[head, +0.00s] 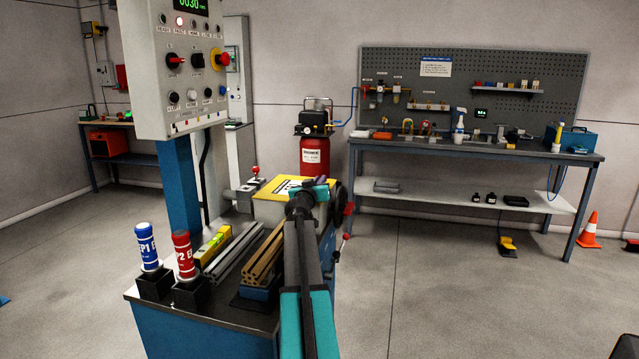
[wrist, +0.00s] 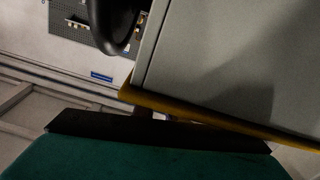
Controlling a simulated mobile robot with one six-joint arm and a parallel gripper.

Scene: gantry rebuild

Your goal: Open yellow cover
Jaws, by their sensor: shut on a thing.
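The yellow cover (head: 275,190) lies on top of a cream-coloured machine housing at the middle of the head view, with a white and black label on it. It looks closed and about level. My gripper (head: 310,188) is at the cover's right front edge, and my arm hides part of that edge. In the wrist view the yellow cover (wrist: 205,112) shows as a thin slanted edge beside a large grey panel. My gripper's dark finger (wrist: 160,132) lies along this edge. The gripper is shut on the cover's edge; the other finger is hidden.
A control panel (head: 188,75) on a blue post stands left of the cover. A blue bottle (head: 147,247), a red bottle (head: 183,255) and metal profiles (head: 262,262) sit on the bench in front. A black handwheel (head: 336,203) is close right of my gripper.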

━━━━━━━━━━

#### WHAT NEEDS TO BE DONE:
Extract, word for word, each line from the one that contains "[wrist, +0.00s]" through the final line of the data above. Leave the pictures out.

#### REPLY:
[wrist, +0.00s] 
Controlling a simulated mobile robot with one six-joint arm and a parallel gripper.

Scene: gantry rebuild

Your goal: Open yellow cover
Jaws, by their sensor: shut on a thing.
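The yellow cover (head: 275,190) lies on top of a cream-coloured machine housing at the middle of the head view, with a white and black label on it. It looks closed and about level. My gripper (head: 310,188) is at the cover's right front edge, and my arm hides part of that edge. In the wrist view the yellow cover (wrist: 205,112) shows as a thin slanted edge beside a large grey panel. My gripper's dark finger (wrist: 160,132) lies along this edge. The gripper is shut on the cover's edge; the other finger is hidden.
A control panel (head: 188,75) on a blue post stands left of the cover. A blue bottle (head: 147,247), a red bottle (head: 183,255) and metal profiles (head: 262,262) sit on the bench in front. A black handwheel (head: 336,203) is close right of my gripper.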

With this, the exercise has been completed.